> _TASK OBJECTIVE_: All the data must come back unchanged, except that pictures are left out.

Robot episode rows
# # # # # # #

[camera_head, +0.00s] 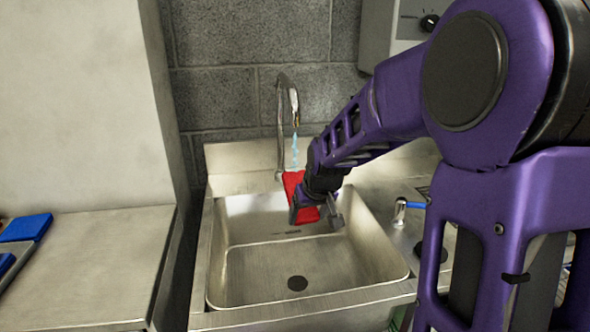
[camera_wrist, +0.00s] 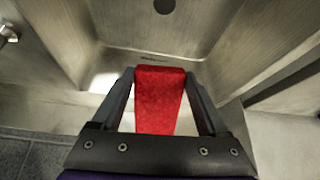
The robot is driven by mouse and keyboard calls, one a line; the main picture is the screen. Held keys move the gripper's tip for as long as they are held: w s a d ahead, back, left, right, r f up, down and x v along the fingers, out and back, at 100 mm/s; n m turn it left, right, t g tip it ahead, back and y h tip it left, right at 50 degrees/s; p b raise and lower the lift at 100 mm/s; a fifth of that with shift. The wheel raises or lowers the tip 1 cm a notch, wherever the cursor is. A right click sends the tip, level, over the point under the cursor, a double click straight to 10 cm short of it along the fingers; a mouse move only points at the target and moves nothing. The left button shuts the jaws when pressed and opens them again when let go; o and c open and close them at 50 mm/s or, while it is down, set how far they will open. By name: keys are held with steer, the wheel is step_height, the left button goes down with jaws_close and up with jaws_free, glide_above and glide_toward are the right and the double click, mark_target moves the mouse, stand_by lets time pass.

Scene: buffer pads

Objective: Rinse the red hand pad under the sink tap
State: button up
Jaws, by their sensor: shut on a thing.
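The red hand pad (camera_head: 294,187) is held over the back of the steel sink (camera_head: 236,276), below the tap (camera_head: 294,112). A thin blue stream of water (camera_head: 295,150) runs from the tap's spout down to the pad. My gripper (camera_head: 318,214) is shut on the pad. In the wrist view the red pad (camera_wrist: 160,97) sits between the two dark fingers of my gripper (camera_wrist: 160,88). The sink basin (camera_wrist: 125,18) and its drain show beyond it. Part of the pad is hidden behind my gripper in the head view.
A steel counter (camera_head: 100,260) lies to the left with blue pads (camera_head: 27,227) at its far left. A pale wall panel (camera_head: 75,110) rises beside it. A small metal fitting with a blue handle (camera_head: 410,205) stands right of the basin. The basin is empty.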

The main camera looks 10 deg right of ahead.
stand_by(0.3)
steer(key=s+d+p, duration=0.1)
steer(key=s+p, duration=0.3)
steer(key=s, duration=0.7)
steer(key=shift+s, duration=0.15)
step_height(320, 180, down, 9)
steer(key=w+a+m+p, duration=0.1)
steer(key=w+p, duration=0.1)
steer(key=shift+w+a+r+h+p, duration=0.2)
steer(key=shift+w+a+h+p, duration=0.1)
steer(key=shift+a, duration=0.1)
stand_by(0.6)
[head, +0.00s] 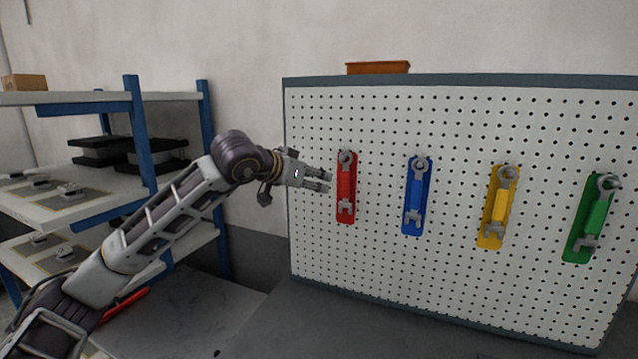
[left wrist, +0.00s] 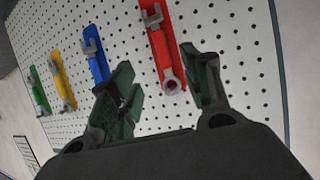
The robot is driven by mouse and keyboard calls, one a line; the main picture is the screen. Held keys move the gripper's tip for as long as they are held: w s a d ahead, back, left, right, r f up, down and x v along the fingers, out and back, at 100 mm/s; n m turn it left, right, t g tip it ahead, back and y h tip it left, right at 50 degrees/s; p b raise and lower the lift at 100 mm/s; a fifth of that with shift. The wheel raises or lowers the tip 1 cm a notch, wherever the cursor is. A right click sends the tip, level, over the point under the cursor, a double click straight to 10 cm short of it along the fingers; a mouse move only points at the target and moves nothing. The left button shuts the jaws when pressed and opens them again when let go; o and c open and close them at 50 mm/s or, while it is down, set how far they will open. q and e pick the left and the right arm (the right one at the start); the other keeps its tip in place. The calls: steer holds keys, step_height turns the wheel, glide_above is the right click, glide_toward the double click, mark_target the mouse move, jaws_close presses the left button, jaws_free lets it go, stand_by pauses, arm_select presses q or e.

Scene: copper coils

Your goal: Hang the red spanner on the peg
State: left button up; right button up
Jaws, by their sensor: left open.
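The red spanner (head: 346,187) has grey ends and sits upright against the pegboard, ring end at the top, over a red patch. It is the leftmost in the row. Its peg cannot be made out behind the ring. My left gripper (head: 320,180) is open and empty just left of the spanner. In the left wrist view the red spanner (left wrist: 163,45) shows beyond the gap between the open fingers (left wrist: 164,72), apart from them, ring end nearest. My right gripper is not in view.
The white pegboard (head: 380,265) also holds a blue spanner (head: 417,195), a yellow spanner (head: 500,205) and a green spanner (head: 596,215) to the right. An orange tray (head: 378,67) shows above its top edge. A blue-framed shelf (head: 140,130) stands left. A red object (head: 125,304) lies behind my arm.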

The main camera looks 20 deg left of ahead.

# # # # # # #

> _SOLUTION TO THE PROBLEM_:
[camera_head, +0.00s] 
[camera_wrist, +0.00s] 
The robot is driven by mouse and keyboard calls, one a line; the main picture is the screen. Held keys move the gripper's tip for as long as they are held: w s a d ahead, back, left, right, r f up, down and x v along the fingers, out and back, at 100 mm/s; n m turn it left, right, t g tip it ahead, back and y h tip it left, right at 50 degrees/s; p b raise and lower the lift at 100 mm/s; a fifth of that with shift. The wheel raises or lowers the tip 1 cm a notch, wherever the cursor is. A right click sends the tip, level, over the point under the cursor, a double click straight to 10 cm short of it along the fingers; a mouse move only points at the target and moves nothing. The left button shuts the jaws when pressed and opens them again when let go; o and c open and close them at 50 mm/s or, while it is down, set how far they will open. By name: keys are held with steer, the wheel is step_height, the left button goes down with jaws_close and up with jaws_free, glide_above and glide_toward are the right and the double click, mark_target moves the mouse, stand_by lets time pass.

Scene: buffer pads

Objective: Rinse the red hand pad under the sink tap
State: button up
Jaws, by their sensor: shut on a thing.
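The red hand pad (camera_head: 294,187) is held over the back of the steel sink (camera_head: 236,276), below the tap (camera_head: 294,112). A thin blue stream of water (camera_head: 295,150) runs from the tap's spout down to the pad. My gripper (camera_head: 318,214) is shut on the pad. In the wrist view the red pad (camera_wrist: 160,97) sits between the two dark fingers of my gripper (camera_wrist: 160,88). The sink basin (camera_wrist: 125,18) and its drain show beyond it. Part of the pad is hidden behind my gripper in the head view.
A steel counter (camera_head: 100,260) lies to the left with blue pads (camera_head: 27,227) at its far left. A pale wall panel (camera_head: 75,110) rises beside it. A small metal fitting with a blue handle (camera_head: 410,205) stands right of the basin. The basin is empty.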

The main camera looks 10 deg right of ahead.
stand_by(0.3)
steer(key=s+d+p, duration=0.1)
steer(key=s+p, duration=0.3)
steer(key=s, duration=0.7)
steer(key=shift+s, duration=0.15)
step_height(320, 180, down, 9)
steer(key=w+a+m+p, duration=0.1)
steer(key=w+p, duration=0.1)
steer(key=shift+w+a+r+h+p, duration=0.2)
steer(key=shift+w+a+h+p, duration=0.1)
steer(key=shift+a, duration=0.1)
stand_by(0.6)
[head, +0.00s] 
[left wrist, +0.00s] 
The robot is driven by mouse and keyboard calls, one a line; the main picture is the screen. Held keys move the gripper's tip for as long as they are held: w s a d ahead, back, left, right, r f up, down and x v along the fingers, out and back, at 100 mm/s; n m turn it left, right, t g tip it ahead, back and y h tip it left, right at 50 degrees/s; p b raise and lower the lift at 100 mm/s; a fifth of that with shift. The wheel raises or lowers the tip 1 cm a notch, wherever the cursor is. A right click sends the tip, level, over the point under the cursor, a double click straight to 10 cm short of it along the fingers; a mouse move only points at the target and moves nothing. The left button shuts the jaws when pressed and opens them again when let go; o and c open and close them at 50 mm/s or, while it is down, set how far they will open. q and e pick the left and the right arm (the right one at the start); the other keeps its tip in place. The calls: steer holds keys, step_height turns the wheel, glide_above is the right click, glide_toward the double click, mark_target the mouse move, jaws_close presses the left button, jaws_free lets it go, stand_by pauses, arm_select presses q or e.

Scene: copper coils

Your goal: Hang the red spanner on the peg
State: left button up; right button up
Jaws, by their sensor: left open.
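The red spanner (head: 346,187) has grey ends and sits upright against the pegboard, ring end at the top, over a red patch. It is the leftmost in the row. Its peg cannot be made out behind the ring. My left gripper (head: 320,180) is open and empty just left of the spanner. In the left wrist view the red spanner (left wrist: 163,45) shows beyond the gap between the open fingers (left wrist: 164,72), apart from them, ring end nearest. My right gripper is not in view.
The white pegboard (head: 380,265) also holds a blue spanner (head: 417,195), a yellow spanner (head: 500,205) and a green spanner (head: 596,215) to the right. An orange tray (head: 378,67) shows above its top edge. A blue-framed shelf (head: 140,130) stands left. A red object (head: 125,304) lies behind my arm.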

The main camera looks 20 deg left of ahead.

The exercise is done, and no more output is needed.